◆ BRIEF ◆
Search the material below for the word "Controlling" and copy every line in which it occurs.

[Extracted data entries]

══════════

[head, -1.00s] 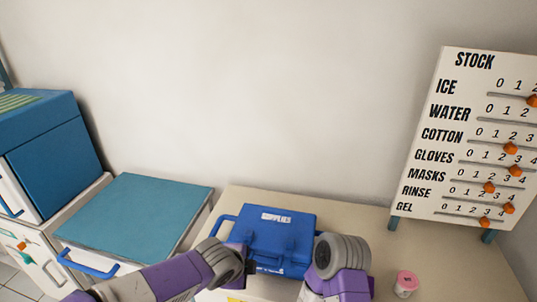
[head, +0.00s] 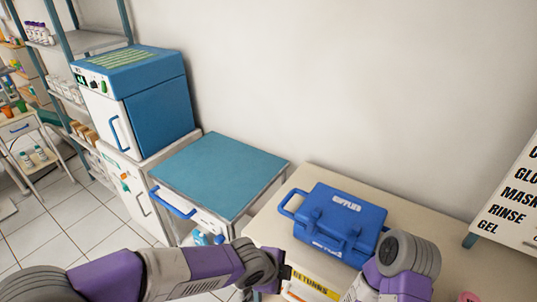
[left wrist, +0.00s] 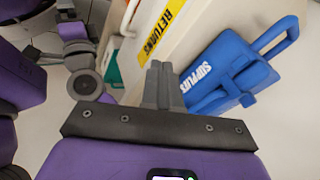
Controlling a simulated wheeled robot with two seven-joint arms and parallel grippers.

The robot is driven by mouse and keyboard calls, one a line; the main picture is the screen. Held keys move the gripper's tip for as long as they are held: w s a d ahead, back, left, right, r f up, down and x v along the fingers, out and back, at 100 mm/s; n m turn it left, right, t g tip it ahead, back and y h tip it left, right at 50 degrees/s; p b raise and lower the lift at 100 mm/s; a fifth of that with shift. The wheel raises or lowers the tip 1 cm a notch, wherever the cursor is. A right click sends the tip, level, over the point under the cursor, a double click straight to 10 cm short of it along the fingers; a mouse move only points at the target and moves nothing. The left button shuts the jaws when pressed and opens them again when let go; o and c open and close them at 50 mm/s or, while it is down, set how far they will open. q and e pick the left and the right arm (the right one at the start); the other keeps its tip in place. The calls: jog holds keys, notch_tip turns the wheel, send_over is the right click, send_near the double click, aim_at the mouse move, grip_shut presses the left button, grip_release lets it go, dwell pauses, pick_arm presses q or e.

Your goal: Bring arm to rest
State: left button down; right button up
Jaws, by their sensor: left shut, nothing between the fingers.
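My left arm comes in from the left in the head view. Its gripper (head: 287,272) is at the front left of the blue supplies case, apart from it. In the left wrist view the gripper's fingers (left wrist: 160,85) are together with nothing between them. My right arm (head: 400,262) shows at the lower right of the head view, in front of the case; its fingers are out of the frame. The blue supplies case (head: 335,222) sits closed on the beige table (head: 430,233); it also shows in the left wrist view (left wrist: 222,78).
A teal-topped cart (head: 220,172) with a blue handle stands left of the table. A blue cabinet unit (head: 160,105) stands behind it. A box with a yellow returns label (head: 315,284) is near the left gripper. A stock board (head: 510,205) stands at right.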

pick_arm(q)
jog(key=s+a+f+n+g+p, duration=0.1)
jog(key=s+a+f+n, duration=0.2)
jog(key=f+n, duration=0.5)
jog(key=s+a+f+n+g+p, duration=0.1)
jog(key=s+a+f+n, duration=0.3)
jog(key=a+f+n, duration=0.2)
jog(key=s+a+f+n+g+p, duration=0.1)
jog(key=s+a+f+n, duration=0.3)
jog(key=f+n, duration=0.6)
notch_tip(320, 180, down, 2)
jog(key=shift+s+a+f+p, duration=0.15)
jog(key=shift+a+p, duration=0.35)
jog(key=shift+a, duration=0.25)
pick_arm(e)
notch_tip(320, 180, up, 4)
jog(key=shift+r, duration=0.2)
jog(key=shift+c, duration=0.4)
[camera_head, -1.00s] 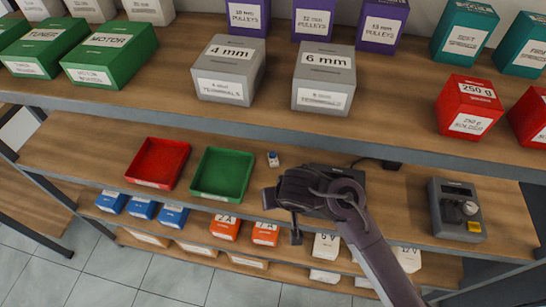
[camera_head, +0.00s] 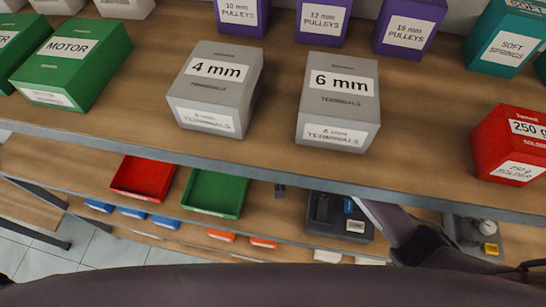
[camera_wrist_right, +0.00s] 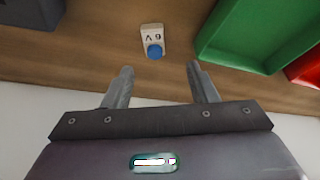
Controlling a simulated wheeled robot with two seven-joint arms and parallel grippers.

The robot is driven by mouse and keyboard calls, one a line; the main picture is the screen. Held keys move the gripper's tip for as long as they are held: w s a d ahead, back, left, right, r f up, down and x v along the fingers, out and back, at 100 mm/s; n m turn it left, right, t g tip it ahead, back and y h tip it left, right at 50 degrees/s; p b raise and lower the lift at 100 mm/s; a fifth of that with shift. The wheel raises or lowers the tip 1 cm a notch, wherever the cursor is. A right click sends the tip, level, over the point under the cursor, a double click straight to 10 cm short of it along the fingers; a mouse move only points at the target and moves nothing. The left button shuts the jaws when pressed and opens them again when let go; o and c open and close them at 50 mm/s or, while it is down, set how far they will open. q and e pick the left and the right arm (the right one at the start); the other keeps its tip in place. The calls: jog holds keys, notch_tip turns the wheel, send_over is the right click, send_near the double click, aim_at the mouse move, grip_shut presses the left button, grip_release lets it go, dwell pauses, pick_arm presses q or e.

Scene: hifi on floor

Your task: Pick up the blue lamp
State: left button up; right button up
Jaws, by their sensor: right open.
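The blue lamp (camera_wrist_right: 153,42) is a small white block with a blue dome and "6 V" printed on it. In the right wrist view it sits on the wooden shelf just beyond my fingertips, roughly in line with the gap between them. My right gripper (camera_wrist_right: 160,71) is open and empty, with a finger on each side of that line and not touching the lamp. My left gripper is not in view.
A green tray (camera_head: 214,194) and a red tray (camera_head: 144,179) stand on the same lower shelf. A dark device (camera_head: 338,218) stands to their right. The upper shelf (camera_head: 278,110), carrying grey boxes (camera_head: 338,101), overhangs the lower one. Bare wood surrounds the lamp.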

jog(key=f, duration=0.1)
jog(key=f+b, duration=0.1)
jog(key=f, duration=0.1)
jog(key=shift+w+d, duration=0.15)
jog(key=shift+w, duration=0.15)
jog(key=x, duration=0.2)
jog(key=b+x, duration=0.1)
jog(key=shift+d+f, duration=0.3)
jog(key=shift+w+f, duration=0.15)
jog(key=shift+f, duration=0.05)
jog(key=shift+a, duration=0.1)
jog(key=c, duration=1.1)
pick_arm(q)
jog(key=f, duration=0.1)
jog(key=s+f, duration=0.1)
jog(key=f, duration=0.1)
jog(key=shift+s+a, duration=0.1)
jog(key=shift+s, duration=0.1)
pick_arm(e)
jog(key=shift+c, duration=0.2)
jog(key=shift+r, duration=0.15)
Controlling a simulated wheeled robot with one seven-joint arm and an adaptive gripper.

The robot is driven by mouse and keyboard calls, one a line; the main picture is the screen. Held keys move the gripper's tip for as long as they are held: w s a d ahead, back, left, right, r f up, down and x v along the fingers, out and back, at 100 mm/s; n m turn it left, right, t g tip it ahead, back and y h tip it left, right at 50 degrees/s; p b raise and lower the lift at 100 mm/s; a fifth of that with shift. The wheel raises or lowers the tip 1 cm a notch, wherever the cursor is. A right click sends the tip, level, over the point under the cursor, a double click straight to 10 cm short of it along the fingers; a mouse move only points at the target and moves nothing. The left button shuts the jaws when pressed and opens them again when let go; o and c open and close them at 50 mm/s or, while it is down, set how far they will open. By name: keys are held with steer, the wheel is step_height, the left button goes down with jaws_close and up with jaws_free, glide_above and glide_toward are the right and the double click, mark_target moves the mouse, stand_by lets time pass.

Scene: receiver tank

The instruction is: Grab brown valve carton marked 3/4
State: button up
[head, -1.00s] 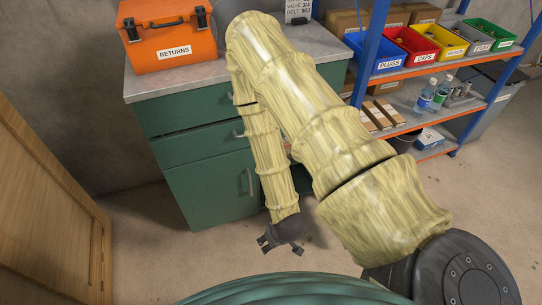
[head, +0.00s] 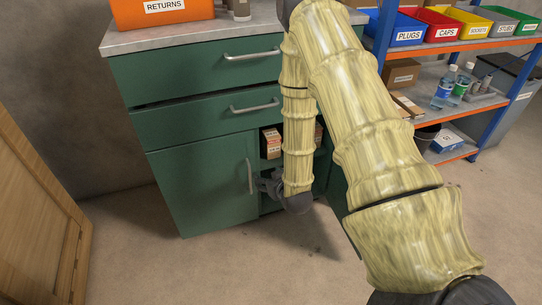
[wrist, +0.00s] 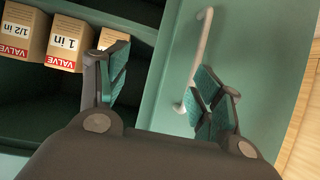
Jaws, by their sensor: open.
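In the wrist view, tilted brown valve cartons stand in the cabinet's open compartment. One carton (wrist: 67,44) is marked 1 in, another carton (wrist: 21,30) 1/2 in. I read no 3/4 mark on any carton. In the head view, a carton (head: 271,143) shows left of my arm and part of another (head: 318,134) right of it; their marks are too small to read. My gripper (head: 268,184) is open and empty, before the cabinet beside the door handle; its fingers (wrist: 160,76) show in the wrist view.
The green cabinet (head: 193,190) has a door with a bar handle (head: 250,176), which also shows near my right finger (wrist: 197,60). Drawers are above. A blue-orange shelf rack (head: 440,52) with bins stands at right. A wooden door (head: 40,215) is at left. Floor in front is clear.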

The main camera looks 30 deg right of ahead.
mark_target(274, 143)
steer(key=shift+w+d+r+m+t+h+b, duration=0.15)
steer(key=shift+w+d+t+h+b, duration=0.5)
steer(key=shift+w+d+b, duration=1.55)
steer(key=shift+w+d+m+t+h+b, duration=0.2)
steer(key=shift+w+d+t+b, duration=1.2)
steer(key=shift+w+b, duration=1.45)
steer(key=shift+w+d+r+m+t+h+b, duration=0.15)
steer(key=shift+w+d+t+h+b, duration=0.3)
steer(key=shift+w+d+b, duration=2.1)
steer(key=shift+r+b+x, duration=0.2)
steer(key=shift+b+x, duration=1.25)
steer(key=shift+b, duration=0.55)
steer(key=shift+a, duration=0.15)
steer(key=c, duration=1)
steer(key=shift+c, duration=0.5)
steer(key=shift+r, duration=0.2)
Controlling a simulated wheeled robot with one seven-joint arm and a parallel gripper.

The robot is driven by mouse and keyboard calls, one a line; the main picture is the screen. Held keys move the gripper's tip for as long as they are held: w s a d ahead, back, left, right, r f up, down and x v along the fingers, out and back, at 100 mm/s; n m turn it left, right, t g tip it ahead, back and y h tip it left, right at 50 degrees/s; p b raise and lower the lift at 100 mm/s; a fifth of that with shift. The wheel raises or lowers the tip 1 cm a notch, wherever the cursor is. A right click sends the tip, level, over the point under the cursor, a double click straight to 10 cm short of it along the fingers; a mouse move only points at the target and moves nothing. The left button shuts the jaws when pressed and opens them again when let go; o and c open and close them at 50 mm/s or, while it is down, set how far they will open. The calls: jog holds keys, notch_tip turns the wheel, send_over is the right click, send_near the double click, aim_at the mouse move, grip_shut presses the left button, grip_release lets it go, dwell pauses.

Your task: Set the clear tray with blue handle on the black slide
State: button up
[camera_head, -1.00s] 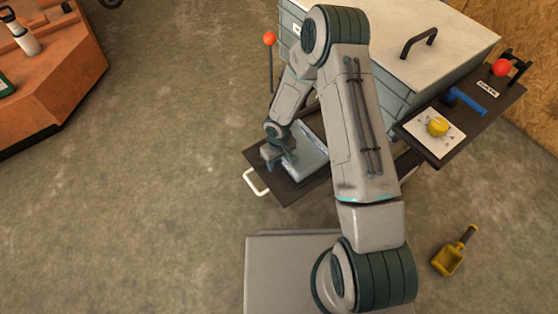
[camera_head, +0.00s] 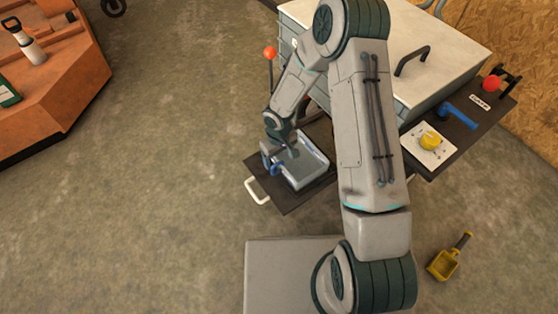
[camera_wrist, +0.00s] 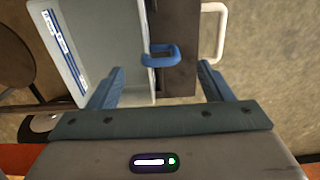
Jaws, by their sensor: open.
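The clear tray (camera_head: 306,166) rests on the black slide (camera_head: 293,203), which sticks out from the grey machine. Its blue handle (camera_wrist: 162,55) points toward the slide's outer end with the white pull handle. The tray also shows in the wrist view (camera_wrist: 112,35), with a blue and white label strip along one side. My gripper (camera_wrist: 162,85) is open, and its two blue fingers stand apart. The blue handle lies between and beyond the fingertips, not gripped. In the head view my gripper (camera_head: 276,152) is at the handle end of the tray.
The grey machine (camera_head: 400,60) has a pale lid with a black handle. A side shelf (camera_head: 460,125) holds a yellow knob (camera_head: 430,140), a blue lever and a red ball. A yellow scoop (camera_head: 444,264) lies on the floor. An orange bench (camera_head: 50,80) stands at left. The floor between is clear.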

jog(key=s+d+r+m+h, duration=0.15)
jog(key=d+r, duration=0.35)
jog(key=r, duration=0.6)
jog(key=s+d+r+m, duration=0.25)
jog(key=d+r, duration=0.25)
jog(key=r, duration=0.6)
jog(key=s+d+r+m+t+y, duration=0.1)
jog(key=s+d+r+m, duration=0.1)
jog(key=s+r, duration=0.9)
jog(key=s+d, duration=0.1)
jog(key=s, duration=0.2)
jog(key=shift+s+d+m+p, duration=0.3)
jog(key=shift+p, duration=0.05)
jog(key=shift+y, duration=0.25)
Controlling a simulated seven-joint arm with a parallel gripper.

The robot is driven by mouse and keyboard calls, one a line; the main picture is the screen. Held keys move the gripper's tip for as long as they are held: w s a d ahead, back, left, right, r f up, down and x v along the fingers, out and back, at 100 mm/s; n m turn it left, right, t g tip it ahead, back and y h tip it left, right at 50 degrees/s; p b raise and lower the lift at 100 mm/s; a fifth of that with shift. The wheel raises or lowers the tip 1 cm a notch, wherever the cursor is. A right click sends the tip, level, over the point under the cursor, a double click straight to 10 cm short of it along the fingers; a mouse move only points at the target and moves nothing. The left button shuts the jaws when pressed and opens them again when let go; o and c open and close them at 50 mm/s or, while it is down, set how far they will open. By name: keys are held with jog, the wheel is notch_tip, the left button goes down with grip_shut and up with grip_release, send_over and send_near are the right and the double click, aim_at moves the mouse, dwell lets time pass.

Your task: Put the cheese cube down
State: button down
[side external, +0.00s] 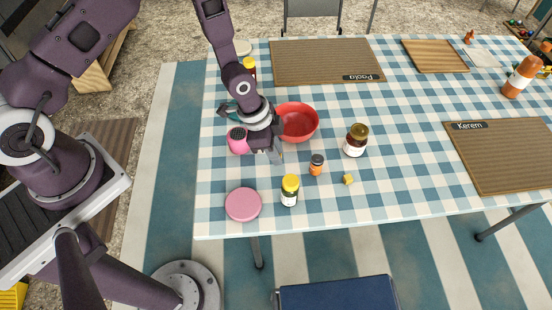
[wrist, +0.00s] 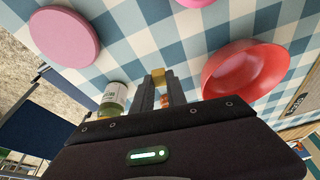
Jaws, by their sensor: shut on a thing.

══════════

◆ COMPLETED EXERCISE ◆
Controlling a simulated wheeled robot with two seven-joint arms and parallel grippers.
Controlling a simulated wheeled robot with two seven-joint arms and parallel grippers.
Controlling a simulated wheeled robot with one seven-joint arm and an adaptive gripper.
Controlling a simulated wheeled robot with one seven-joint arm and a parallel gripper.
Controlling a simulated seven-joint arm with a parallel gripper.

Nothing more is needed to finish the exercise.